The error says that undefined values(NA) have appeared in the correlation matrix and the findCorrelation function cannot use it. Open the package and read the function description.

The scripts are messy and there are a lot of unnecessary intermediate results. below is the corrected script

Explanation in order:

1. You don't need to load the "caret" package into the global scope. It is very heavy, pulling a lot of dependencies and data. You only need one function of it. You import it directly into the get.findCor function.

The tidyft package is a very fast dataframe manipulation package.

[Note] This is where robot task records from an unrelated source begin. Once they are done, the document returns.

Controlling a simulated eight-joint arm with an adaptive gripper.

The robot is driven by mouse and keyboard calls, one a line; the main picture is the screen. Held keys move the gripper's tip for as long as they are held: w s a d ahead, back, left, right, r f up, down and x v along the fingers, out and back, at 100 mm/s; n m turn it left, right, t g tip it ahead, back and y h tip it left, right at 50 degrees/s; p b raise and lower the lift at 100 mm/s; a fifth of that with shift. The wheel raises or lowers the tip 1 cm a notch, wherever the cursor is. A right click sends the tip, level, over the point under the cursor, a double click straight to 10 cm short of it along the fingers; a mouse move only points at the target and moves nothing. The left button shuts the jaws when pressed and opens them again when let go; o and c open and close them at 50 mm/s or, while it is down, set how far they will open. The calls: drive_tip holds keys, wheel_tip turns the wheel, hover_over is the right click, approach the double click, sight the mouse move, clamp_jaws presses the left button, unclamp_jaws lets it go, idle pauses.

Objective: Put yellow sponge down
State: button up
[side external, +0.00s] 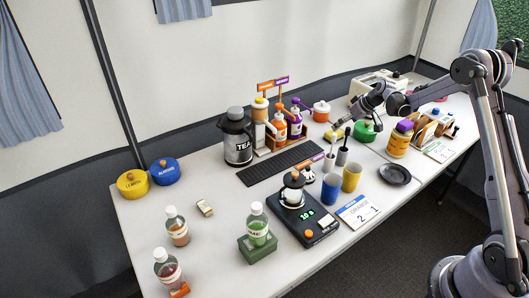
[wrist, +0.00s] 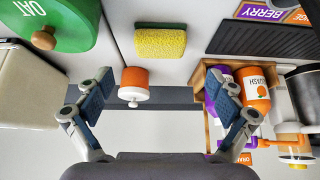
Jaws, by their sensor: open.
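The yellow sponge (wrist: 160,42) with a green scouring side lies on the white table in the wrist view, at the top centre. My gripper (wrist: 165,82) is open, with its two fingers wide apart and nothing between them. The sponge shows apart from both fingers, above the gap between them in the picture.
An orange pot with a white knob (wrist: 134,82) shows between the fingers. A green OAT canister (wrist: 48,22) is left of the sponge; a dark ribbed mat (wrist: 262,40) and wooden bottle rack (wrist: 198,75) are right. Cups (side external: 351,177) and a scale (side external: 306,226) stand nearer the front.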

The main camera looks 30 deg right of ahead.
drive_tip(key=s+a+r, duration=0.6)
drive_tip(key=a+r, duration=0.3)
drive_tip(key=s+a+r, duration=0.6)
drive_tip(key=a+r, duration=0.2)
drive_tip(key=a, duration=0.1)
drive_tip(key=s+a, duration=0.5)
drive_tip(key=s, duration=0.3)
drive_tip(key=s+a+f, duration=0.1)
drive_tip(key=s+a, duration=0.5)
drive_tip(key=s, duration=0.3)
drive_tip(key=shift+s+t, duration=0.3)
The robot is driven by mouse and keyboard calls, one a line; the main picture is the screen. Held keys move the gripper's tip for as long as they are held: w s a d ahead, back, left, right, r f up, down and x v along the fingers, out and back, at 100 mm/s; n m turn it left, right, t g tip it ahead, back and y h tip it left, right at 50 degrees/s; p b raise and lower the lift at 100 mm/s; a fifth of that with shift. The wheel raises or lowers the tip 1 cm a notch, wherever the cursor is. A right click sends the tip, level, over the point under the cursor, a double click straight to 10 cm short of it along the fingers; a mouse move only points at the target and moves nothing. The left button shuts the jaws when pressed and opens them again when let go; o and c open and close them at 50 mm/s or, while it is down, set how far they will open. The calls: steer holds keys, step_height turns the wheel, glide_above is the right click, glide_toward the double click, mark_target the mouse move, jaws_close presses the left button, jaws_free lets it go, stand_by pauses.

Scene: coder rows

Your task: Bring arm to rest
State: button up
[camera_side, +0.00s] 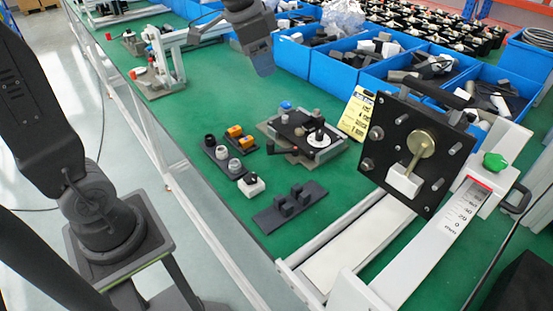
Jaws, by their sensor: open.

Use it.

Thanks!

Strange, where can NA come from - it's skips in this case, isn't it?

I can't say anything about the script code - it's not mine, I'm just a user here.

I did not understand where to get this package " tidyft " - it is not in the list, I understand that from the github must be downloaded, but what to download there did not understand.

 
Aleksey Vyazmikin #:

Well, I attached the logs in that post - I couldn't make sense of the error either.

I have never seen such errors for as long as I have been working with Rca, so the questions are for you and what you have installed there.

Aleksey Vyazmikin #:

Because that's how R works, then the script needs an older version, then a newer one - very inconvenient - there is no normal backward compatibility even.

I've worked with Rca for a long time, I've never seen such problems, so the questions to you and what you have installed there.

Aleksey Vyazmikin #:

Thank you. But where to specify the path with files?

replace file.choose() with path, but I find it more convenient.

Aleksey Vyazmikin #:

It's not clear here, besides, the trick of it was in the presence of a loop.

I don't understand the thing with the loop, do you need to throw out correlated features from the set or what? If yes, the script does it.

Aleksey Vyazmikin #:

I don't understand, where to get this package " tidyft " - it is not in the list, I understand that you need to download it from github, but I don't understand what to download there.

Oops...fuck...

....

...

Well, read at least the first 50 lines of the Rca manual, why are you so stupid? And blame all your failures on Rca, pseudo-compatibility, etc.... It's annoying how long it's been and you don't know the basic things..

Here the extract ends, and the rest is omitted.